Sunday mornings on Castor Avenue were reserved for a walk with my dad to our favorite deli- one near the movie theater – where a Holocaust survivor with a limp arm, sliced our lox very thin. I always felt so sorry for her but never understood her plight until I took a Holocaust course in college. After we got the chubs and lox, we would stop for crumb cake at a bakery.

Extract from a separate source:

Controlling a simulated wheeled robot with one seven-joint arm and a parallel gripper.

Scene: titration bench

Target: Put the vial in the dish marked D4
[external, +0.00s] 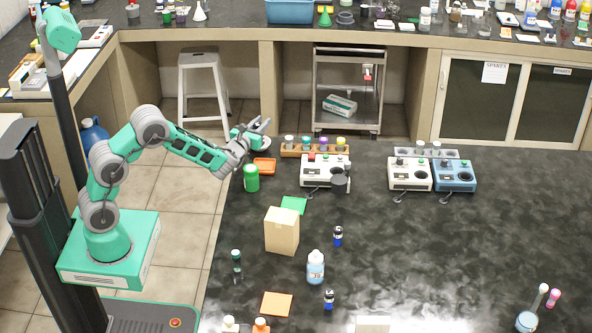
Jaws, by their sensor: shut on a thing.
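My gripper (264,125) is raised over the far left edge of the dark bench, near the rack. Its jaws are shut on a small thing that I cannot make out at this size. No dish with a readable D4 mark shows. An orange tray-like piece (264,166) lies below my gripper. Several capped vials stand in an orange-brown rack (315,153) to the right. Which one is the task's vial I cannot tell.
White bench devices (322,171) and a blue one (455,176) line the back. A light blue bottle (316,268) stands in front. The bench's middle right is clear.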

Later as I grew, Castor Avenue became the gateway to my first jobs, when I lied about my age to be employed very young: two as waitresses at sandwich shops on Castor Avenue, and then at a drug store as a cashier, and finally as a counter girl at the very first Dunkin Donuts to open up in that area. It became a gateway to take the 59 bus that ran north and south of Castor Avenue, to the elevated train, called the El, to travel to downtown Philly, a special honor I was allowed with friends through Jr. High School. It was a gateway going north on the 59 bus to get to the even more magical Cottman Street, where there were actual department stores, and even more restaurants and entertainment such as bowling. While in high school, I kind of ditched Castor Avenue in favor of Cottman Avenue which was just a mile away and could be walked easily if I did not have bus fare. There were several malls there, along with the big department stores, and an all-important record store. My first department store job took place on Cottman Avenue that I reached by taking the 59 bus up Castor Avenue.

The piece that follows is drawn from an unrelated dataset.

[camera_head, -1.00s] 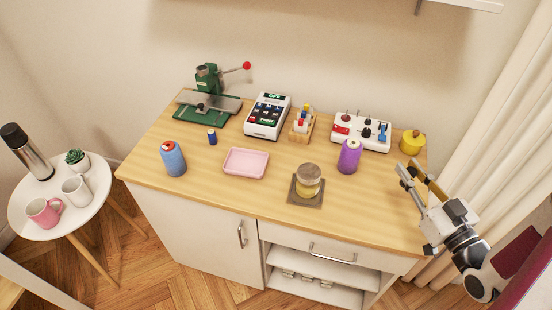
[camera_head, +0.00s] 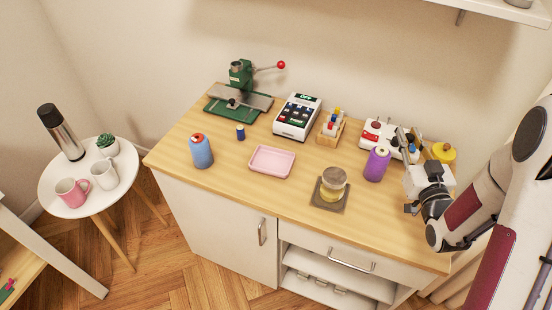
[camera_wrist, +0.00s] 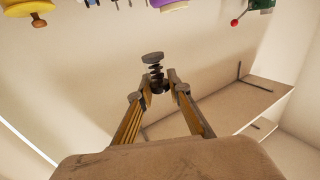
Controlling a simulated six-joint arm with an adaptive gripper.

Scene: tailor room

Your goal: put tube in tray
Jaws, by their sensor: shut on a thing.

I also ditched a bit of Castor Avenue while still in junior high when I discovered Bustleton Avenue, similar and parallel to Castor Avenue, and just a longer walk away for me as Castor Avenue began at the top of my street. There on Bustleton were all the teen clothing boutiques, and pizza shops and other stores that seemed much cooler than the utility stores for staples that Castor Avenue had along its blocks and blocks of shops.

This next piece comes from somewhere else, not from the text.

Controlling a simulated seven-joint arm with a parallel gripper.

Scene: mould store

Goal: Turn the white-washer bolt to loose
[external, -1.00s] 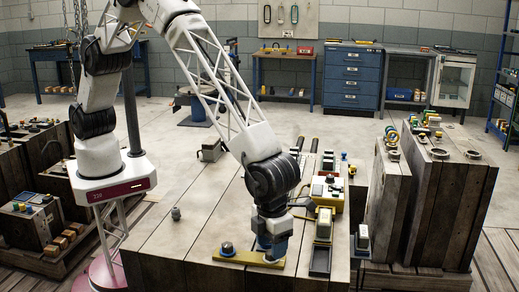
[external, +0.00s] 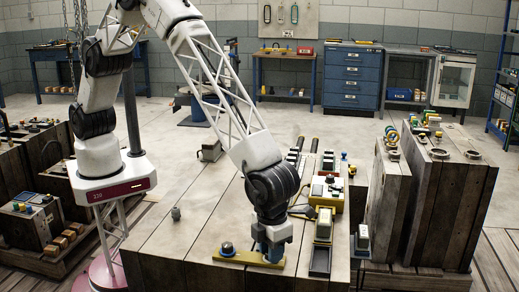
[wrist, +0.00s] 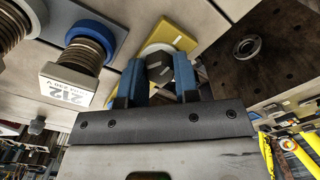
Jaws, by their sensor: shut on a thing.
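The white-washer bolt shows in the wrist view as a dark bolt head (wrist: 159,69) with a white mark on it. A white washer (wrist: 154,49) rings it, on a yellow plate (wrist: 172,34). My gripper (wrist: 160,74) has its blue fingers on both sides of the head and is shut on it. In the external view my gripper (external: 273,256) is down at the right end of the yellow plate (external: 232,257) and hides this bolt. The mark's setting cannot be read.
A yellow-framed panel (external: 324,196) and a dark tray (external: 320,262) lie to the right of my gripper. The bench top at left is mostly clear.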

Yet when I look back and remember all those years walking up and down Castor Avenue both with my mom, and dad, and with friends, I knew that avenue by heart – every store, every employee in every store, every length of walking distance and timing. I guess you might say that I knew it like the back of my hand. I knew how many blocks it was to get to the optical place that supplied my glasses because I was an unfortunate four-eyed child who was constantly going there for repairs because I was a tomboy who frequently broke them. I knew how long it would take me to get to the nearest phone booth when I was punished from using the family phone for tying it up with long conversations with my first steady boyfriend. That could last up to a week each time it happened, and I had to plot times to get there as he would call that number so I would not have to spend any money. i knew how long it would take to walk to the 59 bus that would take me to Cottman where my high school was located, so I would always be on time for school.
It was Castor Avenue though, that was the gateway to greater things that awaited me, and a place that made me feel that my neighborhood had everything and anything a person could want.
Surprisingly, It was an area that a close friend who also grew up there, would later call a ghetto (because it was so insular and self-contained) and a shtetl because it was mostly filled with Jewish people and had a synagogue at every third block.
I could never think of my area in those terms. It was always a magical place where I learned about commerce and business and the price of things, and how to count money and change, how to be employed, and how many needed things in the world could be at a very convenient store a block – to a few blocks away.
I have moved very far away for my entire adulthood, and have seen the great wide world beyond the confines of this convenient and wonderful place where I grew up. Still nostalgia lingers for what we were so lucky to have and that’s the reason for this blog. With apologies to current readership who might not be able to relate, and with love to all of my former “neighbors.”